PROVIDED DATA –
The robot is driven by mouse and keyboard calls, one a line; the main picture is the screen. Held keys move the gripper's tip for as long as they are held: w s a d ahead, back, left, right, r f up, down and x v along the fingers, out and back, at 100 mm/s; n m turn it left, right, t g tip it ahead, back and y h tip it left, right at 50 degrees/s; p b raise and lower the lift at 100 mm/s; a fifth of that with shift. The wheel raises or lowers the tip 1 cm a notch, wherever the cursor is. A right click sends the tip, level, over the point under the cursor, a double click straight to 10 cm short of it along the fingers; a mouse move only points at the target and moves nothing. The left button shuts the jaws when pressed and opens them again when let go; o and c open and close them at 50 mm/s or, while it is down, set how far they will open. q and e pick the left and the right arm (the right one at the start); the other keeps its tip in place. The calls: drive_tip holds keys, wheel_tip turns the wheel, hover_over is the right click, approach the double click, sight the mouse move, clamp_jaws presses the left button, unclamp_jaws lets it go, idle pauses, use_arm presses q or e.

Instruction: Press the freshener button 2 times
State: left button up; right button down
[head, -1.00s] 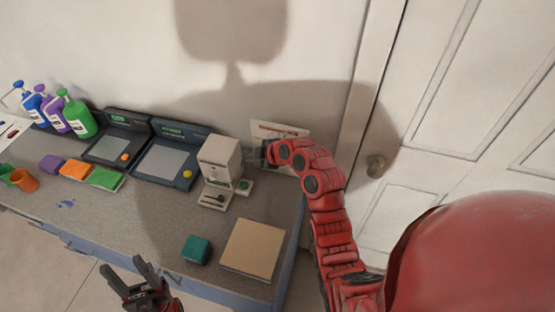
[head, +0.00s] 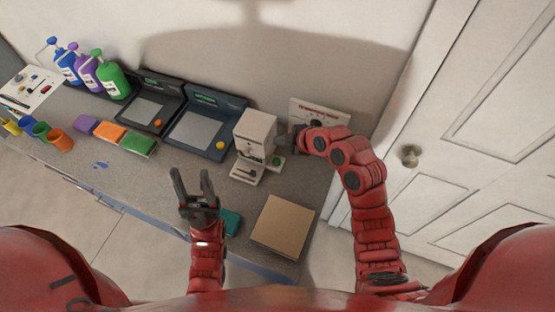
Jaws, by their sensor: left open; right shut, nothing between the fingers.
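The freshener appears to be the pale boxy dispenser (head: 255,133) at the back right of the counter. A small green button (head: 276,161) shows on a pale base at its right side. My right gripper (head: 287,142) is shut and empty, just right of the dispenser and a little above and behind the green button in the picture. Whether it touches anything cannot be told. My left gripper (head: 192,178) is open and empty, its fingers pointing up the picture over the counter's front part.
A teal block (head: 231,222) is partly hidden by my left gripper. Two dark panel devices (head: 205,127) stand left of the dispenser. Several bottles (head: 111,75) stand further left. A sign (head: 320,112) is behind my right gripper.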

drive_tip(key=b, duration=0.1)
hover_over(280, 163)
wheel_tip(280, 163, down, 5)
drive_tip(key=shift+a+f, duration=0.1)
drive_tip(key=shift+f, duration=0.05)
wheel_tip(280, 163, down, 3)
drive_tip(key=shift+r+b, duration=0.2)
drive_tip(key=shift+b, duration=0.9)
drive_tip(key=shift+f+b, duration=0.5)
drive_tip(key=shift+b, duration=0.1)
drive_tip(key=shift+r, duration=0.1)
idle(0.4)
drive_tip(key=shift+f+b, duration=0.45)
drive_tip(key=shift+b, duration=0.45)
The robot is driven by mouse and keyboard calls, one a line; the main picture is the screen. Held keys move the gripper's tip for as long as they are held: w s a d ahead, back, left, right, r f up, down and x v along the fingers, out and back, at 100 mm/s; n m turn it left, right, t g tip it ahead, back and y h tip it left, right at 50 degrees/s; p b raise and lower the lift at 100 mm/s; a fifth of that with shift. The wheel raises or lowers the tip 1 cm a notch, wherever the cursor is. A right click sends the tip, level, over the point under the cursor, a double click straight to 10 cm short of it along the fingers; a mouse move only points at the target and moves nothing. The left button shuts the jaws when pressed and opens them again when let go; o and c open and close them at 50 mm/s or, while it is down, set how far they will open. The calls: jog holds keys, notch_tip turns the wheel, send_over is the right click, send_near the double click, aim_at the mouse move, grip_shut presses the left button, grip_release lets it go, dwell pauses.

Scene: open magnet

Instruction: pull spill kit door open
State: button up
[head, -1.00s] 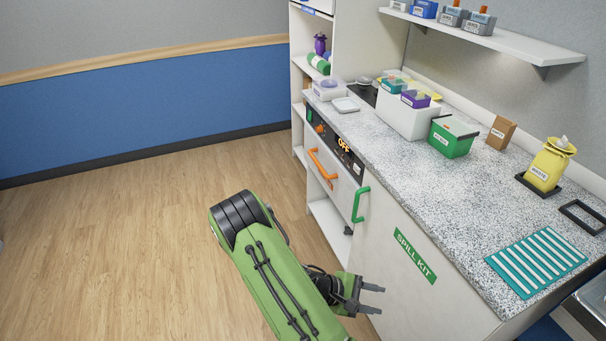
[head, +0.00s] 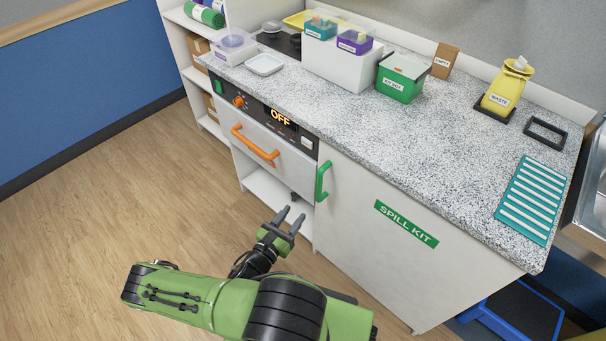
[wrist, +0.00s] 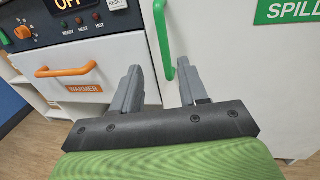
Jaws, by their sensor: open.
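The spill kit door (head: 356,223) is a white cabinet front with a green SPILL KIT label (head: 406,223), and it looks shut. Its green vertical handle (head: 322,181) is at the door's upper left edge. My gripper (head: 289,219) is open and empty, apart from the handle, to its lower left in the head view. In the wrist view, the green handle (wrist: 163,40) stands beyond and between the two fingers of my gripper (wrist: 159,83), nearer the right finger. The handle's lower end shows close to the right fingertip; I cannot tell how far apart they are in depth.
Left of the door is a warmer with an orange handle (head: 255,146), above an open shelf (head: 275,191). The speckled counter (head: 430,130) overhangs the door and carries a green box (head: 401,79) and a yellow waste container (head: 505,86). The wooden floor (head: 130,190) at left is clear.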

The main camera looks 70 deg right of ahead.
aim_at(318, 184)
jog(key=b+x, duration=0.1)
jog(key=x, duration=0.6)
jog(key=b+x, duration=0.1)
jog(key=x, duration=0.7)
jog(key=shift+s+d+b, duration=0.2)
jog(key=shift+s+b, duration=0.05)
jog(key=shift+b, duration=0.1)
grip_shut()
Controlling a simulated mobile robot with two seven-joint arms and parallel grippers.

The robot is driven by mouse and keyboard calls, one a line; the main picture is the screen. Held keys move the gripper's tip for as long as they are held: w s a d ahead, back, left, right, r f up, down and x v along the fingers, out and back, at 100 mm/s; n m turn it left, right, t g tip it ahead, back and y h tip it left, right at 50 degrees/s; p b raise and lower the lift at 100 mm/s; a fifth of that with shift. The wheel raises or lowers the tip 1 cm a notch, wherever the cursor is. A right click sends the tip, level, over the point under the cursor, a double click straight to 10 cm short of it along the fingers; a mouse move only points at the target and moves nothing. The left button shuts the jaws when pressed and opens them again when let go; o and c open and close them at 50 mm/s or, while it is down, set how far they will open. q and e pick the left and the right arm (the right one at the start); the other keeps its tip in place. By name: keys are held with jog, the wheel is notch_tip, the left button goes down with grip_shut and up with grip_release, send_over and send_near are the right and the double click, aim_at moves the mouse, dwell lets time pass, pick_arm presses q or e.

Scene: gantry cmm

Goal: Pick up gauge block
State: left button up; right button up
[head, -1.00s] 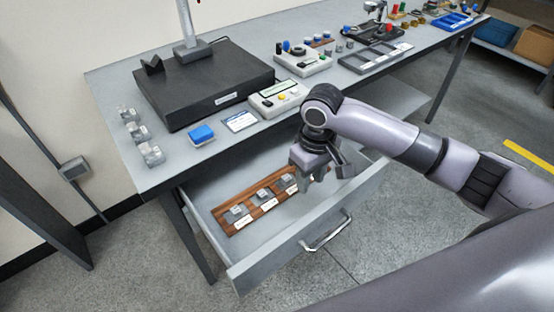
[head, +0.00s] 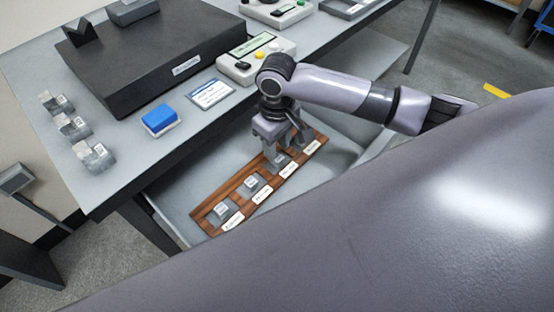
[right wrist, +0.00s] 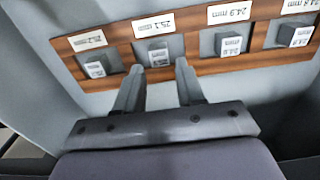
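Small grey gauge blocks stand in a row in a brown wooden rack (head: 205,213) inside the open drawer. My right gripper (head: 285,156) points down over the rack, open. In the right wrist view, its two fingertips (right wrist: 160,66) stand on either side of the block by the 25.1 mm label (right wrist: 157,52), with space visible between block and fingers. That block (head: 278,160) is partly covered by the gripper in the head view. Other blocks are by the 25.2 mm (right wrist: 96,69), 24.9 mm (right wrist: 230,43) and 24.8 mm (right wrist: 296,36) labels. My left gripper is out of view.
Above the drawer (head: 165,193), the bench (head: 35,80) holds a black plate (head: 150,60), a blue-topped box (head: 160,120), a label card (head: 211,94), a display unit (head: 255,58) and grey blocks (head: 72,128) at the left edge. The drawer walls surround the rack.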

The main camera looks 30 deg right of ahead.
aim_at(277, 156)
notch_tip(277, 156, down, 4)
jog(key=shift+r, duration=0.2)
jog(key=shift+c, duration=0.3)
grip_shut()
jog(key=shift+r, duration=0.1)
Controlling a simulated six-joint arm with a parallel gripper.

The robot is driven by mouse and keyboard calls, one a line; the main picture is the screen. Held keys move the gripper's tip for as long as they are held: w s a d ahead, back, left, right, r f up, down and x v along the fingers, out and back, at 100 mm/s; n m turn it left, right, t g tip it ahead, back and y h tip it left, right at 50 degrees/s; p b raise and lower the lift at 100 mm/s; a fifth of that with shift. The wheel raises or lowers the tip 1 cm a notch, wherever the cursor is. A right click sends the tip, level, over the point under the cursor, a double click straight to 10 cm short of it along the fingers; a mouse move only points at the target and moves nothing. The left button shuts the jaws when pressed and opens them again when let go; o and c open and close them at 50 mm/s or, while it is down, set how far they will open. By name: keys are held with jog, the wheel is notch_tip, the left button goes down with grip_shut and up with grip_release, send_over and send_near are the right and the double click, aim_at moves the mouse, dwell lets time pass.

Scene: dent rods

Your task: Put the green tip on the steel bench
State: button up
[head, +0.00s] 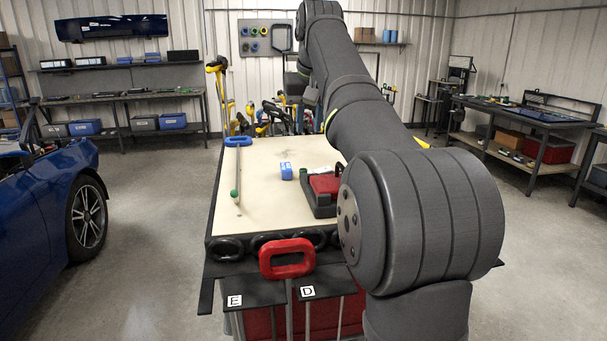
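A small green tip (235,193) sits on the near end of a thin rod (238,170) with a blue loop handle (238,141). The rod lies lengthwise on the left part of the beige-topped table (262,219). A dark-framed bench (524,113) stands along the right wall, and another bench (135,94) along the back left wall; I cannot tell which is the steel bench. My arm rises across the right of the table; its gripper cannot be made out, so its state and any load are hidden.
A red loop handle (287,258) stands at the front edge, above racks marked E (235,300) and D (309,291). A blue car (45,205) is left. Open floor surrounds the table.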

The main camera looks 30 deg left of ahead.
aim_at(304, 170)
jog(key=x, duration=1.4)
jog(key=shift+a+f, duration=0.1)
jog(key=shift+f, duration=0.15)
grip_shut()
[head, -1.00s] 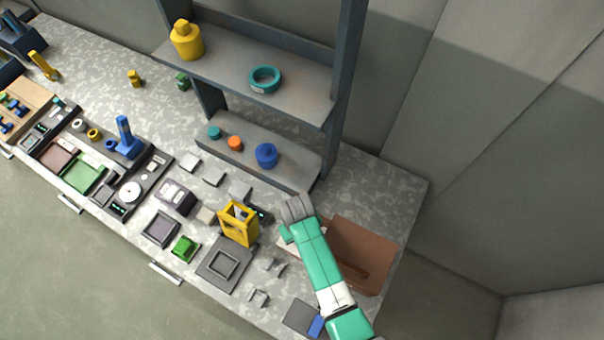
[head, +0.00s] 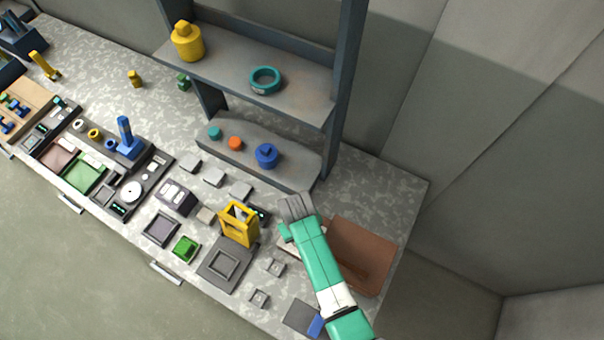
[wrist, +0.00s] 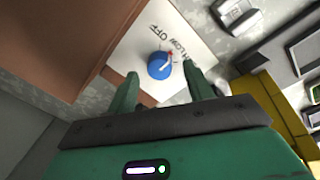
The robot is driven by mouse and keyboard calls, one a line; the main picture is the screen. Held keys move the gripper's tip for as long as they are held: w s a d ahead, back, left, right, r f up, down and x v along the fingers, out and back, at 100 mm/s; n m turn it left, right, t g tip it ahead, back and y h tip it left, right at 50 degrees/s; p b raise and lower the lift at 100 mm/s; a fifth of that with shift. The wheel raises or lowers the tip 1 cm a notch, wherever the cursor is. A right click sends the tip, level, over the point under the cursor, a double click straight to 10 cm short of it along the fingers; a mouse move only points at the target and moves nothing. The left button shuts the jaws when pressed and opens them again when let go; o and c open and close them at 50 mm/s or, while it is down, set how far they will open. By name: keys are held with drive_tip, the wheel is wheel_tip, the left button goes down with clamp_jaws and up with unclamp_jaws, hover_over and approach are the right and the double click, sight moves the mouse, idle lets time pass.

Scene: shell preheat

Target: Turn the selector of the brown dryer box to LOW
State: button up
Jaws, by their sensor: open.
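The brown dryer box (head: 365,250) stands at the right end of the bench, partly behind my arm in the head view. In the wrist view its brown side (wrist: 65,40) fills the upper left. Beside it is a white panel (wrist: 133,50) with a round blue selector (wrist: 158,66). The selector has a red-tipped pointer on its upper right side. OFF and LOW are lettered above it, and another word is partly hidden by the right finger. My gripper (wrist: 161,72) is open, its green fingers on either side of the selector in the picture. I cannot tell whether they touch it.
A yellow frame (head: 238,222) stands left of my arm. Several small grey blocks and a dark square tray (head: 226,264) lie near it. A shelf unit (head: 250,75) rises behind the bench, with a blue knobbed piece (head: 266,156) on its lower board.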

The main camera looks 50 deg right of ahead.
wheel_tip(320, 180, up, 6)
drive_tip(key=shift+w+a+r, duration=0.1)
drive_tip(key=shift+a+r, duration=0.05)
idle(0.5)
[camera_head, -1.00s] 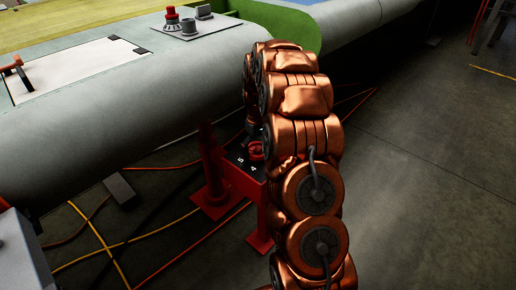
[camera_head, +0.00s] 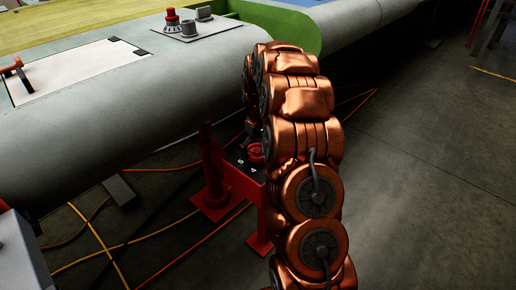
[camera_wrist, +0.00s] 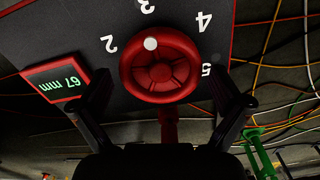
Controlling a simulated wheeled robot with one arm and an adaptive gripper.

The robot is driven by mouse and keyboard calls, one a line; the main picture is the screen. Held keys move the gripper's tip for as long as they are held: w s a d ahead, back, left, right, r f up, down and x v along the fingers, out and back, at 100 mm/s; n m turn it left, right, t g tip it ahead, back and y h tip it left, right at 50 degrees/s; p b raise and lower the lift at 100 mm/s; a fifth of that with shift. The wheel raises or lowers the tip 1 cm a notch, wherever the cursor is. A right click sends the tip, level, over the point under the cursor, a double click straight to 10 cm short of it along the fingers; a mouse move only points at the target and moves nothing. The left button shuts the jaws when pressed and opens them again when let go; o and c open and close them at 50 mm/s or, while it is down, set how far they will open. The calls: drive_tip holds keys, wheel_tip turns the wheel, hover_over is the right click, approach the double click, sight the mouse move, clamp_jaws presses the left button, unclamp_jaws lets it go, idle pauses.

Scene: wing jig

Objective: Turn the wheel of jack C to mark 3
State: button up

YOUR INSTRUCTIONS – Review the material and copy each line in which the word "Scene" appears.

REPLY TO THE EXERCISE –
Scene: open magnet
Scene: gantry cmm
Scene: dent rods
Scene: shell preheat
Scene: wing jig

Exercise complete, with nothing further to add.